“That” as a relative pronoun referring to people goes back to the 14th century. The OP was ill-advised, but the grammar of the title is not a problem.
like dwc1970, I work in a travel Call Centre. To get the job in the first place requires a 2 year travel and tourism diploma. To get that one must have completed highschool. It pays quite well, thank you. In fact, I’m about to be off for 9 days in Europe on some of my 4 weeks vacation this year (other bennies are good too!). While there is scripting and calls are monitored for quality, we have a lot of leeway in what we say or do. Standard greeting, address customer by name, lowest possible fare, thank you for calling. Otherwise, banter away, just get the job done.
As to the average handle time, I have to up mine by surfing between calls, because it’s too low - I can get your ass from Ottawa to Toronto and back with car and hotel in about five minutes, and finish the file in another two - in our parlance, that’s a 420 second handle time. Too bad my target is 930. If I go too low this year, my next year’s target gets set lower, and that affects my bonus if I don’t hit it. I figure on tanking a year sometime soon.

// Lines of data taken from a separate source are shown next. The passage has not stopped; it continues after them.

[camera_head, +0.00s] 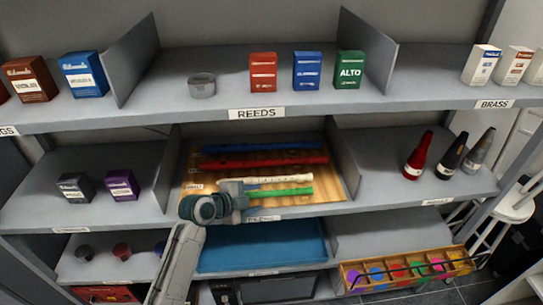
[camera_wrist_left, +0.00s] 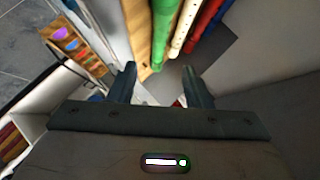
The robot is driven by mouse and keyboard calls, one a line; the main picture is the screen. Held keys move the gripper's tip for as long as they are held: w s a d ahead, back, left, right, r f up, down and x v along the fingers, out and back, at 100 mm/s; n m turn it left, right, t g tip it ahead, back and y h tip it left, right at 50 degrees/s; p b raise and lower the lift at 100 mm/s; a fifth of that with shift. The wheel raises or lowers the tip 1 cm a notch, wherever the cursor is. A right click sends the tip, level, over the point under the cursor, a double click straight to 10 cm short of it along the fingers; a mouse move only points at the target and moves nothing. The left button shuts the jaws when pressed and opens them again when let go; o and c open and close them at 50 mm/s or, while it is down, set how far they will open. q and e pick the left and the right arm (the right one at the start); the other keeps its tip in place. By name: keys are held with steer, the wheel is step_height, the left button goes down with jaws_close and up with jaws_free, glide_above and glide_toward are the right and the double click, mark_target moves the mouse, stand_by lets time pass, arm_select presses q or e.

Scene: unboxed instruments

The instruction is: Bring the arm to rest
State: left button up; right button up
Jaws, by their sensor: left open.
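My left gripper (camera_head: 241,194) is at the front of the middle shelf, by the left end of the green flute (camera_head: 282,192). In the left wrist view the two fingers (camera_wrist_left: 160,80) stand apart with nothing held between them. The green flute (camera_wrist_left: 161,35) and the cream flute (camera_wrist_left: 183,25) lie beyond the fingertips. On the wooden tray (camera_head: 330,172) a cream (camera_head: 290,179), a red (camera_head: 265,163) and a blue instrument (camera_head: 262,147) lie side by side behind the green one. My right gripper is not in view.
Upright dividers (camera_head: 340,160) flank the tray. Reed boxes (camera_head: 307,70) stand on the shelf above. Dark and red cones (camera_head: 418,158) stand at the right. A wooden crate (camera_head: 400,284) is low at right.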

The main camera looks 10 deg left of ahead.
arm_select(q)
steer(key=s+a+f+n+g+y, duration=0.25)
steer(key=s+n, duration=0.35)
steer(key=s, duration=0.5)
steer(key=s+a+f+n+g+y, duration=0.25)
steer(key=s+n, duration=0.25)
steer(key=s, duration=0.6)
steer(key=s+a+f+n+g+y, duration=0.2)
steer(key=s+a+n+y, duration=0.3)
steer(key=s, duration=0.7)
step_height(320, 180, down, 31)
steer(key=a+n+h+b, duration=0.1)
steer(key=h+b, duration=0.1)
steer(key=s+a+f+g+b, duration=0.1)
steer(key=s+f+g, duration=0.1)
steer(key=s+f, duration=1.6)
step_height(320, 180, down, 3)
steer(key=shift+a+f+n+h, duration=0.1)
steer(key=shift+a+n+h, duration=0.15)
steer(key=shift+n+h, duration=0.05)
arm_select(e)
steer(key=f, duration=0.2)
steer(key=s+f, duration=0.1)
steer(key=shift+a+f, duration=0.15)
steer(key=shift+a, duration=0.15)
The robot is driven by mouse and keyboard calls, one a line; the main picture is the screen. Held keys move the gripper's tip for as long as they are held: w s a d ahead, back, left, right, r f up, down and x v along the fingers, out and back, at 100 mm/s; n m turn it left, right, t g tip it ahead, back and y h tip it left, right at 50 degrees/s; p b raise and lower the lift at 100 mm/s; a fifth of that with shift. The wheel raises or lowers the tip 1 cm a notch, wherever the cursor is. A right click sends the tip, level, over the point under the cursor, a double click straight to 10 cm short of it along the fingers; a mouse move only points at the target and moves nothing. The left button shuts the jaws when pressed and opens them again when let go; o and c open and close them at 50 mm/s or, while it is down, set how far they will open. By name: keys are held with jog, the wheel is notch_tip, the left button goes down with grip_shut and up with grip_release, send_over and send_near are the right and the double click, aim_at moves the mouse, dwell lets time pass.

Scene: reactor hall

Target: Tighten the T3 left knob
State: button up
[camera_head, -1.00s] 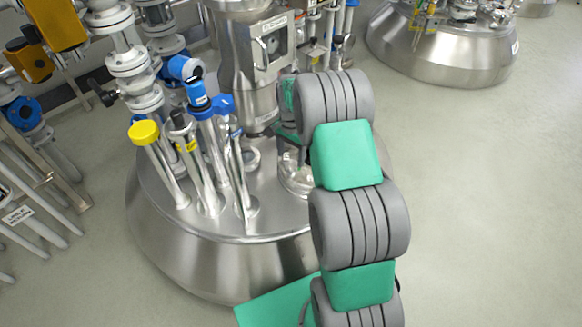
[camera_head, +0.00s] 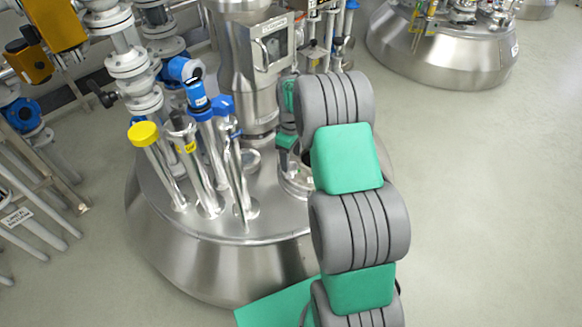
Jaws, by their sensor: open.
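The steel vessel (camera_head: 215,262) stands in front of me with pipes and fittings on its domed lid. A short round port (camera_head: 296,186) sits on the lid's right side, partly covered by my arm. I cannot pick out the T3 left knob or read a T3 label; the knob may be hidden behind my arm. My gripper (camera_head: 290,150) shows only in part, to the left of my grey and green arm, above the port. It is open, and I see nothing held in it. Its fingertips are small and partly hidden, so I cannot tell whether they touch anything.
Tall pipes with a yellow cap (camera_head: 143,133) and a blue clamp (camera_head: 210,108) rise left of the port. A steel column with a square window (camera_head: 271,50) stands behind it. Another vessel (camera_head: 440,50) is at the back right. The floor at right is clear.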

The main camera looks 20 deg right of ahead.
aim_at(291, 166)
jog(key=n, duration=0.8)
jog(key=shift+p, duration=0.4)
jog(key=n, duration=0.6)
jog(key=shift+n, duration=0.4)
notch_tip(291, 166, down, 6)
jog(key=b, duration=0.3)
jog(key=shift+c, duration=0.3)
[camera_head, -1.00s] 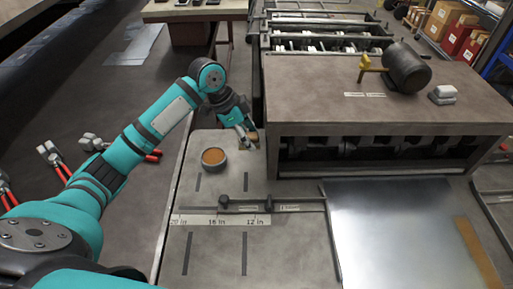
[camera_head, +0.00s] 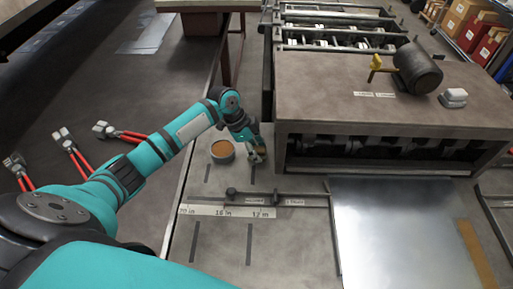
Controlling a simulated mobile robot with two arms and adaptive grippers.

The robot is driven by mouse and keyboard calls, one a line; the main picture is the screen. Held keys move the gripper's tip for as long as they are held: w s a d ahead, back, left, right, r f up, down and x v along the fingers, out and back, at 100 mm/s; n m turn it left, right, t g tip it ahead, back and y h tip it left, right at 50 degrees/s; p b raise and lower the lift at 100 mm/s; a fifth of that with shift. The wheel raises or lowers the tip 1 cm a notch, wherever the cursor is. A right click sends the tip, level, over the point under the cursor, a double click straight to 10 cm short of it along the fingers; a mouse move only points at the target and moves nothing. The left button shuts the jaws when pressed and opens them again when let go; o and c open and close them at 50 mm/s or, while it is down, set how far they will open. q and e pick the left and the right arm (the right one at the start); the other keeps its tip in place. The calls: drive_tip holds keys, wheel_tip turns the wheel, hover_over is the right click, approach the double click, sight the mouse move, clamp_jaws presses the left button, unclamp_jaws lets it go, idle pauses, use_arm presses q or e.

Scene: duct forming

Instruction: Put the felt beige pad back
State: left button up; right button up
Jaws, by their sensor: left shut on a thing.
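My left gripper (camera_head: 257,156) is at the end of the teal arm, over the bench just left of the machine block. It is shut on a small tan thing (camera_head: 263,151), which looks like the felt beige pad; the fingers hide most of it. A round grey tin (camera_head: 222,160) with an orange-brown filling stands on the bench close to the left of the gripper, apart from it. My right gripper is not in view.
A low bar (camera_head: 283,199) and ruler (camera_head: 227,211) cross the bench in front. A metal sheet (camera_head: 395,235) lies front right. Red-handled tools (camera_head: 72,150) lie left.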

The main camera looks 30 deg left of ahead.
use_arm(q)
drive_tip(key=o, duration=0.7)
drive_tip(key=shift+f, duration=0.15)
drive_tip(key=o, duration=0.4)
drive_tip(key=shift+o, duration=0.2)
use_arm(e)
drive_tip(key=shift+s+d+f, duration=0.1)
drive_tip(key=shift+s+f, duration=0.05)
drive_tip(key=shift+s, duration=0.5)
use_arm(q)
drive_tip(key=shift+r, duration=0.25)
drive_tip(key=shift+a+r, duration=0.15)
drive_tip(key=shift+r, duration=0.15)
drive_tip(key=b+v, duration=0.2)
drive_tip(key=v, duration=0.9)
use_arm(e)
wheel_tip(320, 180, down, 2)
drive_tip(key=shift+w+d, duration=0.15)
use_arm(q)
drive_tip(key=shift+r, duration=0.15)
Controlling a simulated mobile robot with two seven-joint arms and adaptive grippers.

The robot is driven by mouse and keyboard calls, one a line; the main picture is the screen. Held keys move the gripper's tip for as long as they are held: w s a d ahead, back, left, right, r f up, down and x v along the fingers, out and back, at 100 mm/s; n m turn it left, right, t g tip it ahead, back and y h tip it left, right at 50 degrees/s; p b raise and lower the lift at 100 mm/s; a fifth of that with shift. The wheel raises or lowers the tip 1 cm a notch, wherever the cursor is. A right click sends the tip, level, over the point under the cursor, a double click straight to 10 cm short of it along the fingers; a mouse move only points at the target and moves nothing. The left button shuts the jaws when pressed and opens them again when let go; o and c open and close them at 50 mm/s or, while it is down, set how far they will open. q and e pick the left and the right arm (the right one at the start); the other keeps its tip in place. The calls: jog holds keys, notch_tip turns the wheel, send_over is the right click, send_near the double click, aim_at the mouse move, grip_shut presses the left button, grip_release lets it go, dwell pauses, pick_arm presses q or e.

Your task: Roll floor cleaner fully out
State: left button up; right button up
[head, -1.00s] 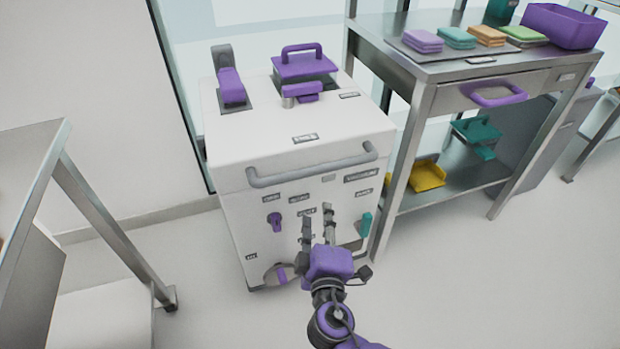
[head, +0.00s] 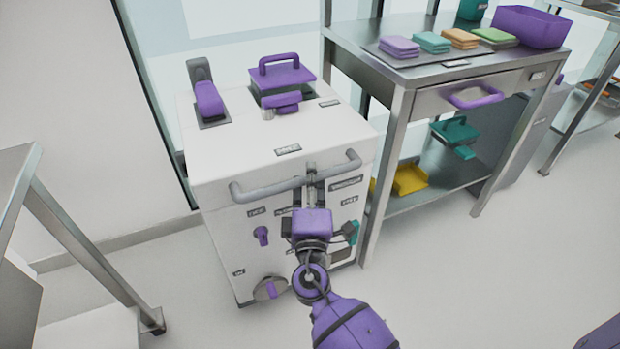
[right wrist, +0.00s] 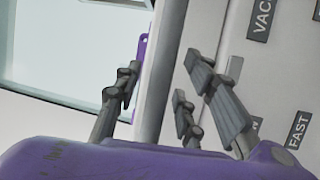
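The floor cleaner (head: 225,160) is a white boxy machine standing on the floor in front of the glass, left of the steel table. A grey bar handle (head: 262,192) runs across the upper front of it. My right gripper (head: 313,178) is at the middle of this handle in the head view. In the right wrist view the handle (right wrist: 166,75) passes between the fingers of my right gripper (right wrist: 160,95), which are spread with visible gaps to the bar. The fingers look open, not clamped on it. My left gripper is not in view.
A steel table (head: 425,75) stands close at the cleaner's right, with folded cloths (head: 460,38) and a purple bin (head: 530,27) on top. Another steel table (head: 85,240) stands at the left.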

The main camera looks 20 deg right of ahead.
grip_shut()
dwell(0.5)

I have opportunities to train and mentor, I cover for supervisor vacations, and can adjust my own schedule adherance as it suits me - no questions asked as long as I’m producing.
The last point I’d like to address is the not versed in all aspects of the job thing. I’ve been doing this for 8 years now, and there’s nothing I haven’t seen. I did two years of overnights on the emergency line, and believe you me, the people calling at three in the morning aren’t calling for the hell of it - they’re stuck in Frankfurt and need to get home now. Fixing that isn’t a job for someone stupid. None of my coworkers are, either.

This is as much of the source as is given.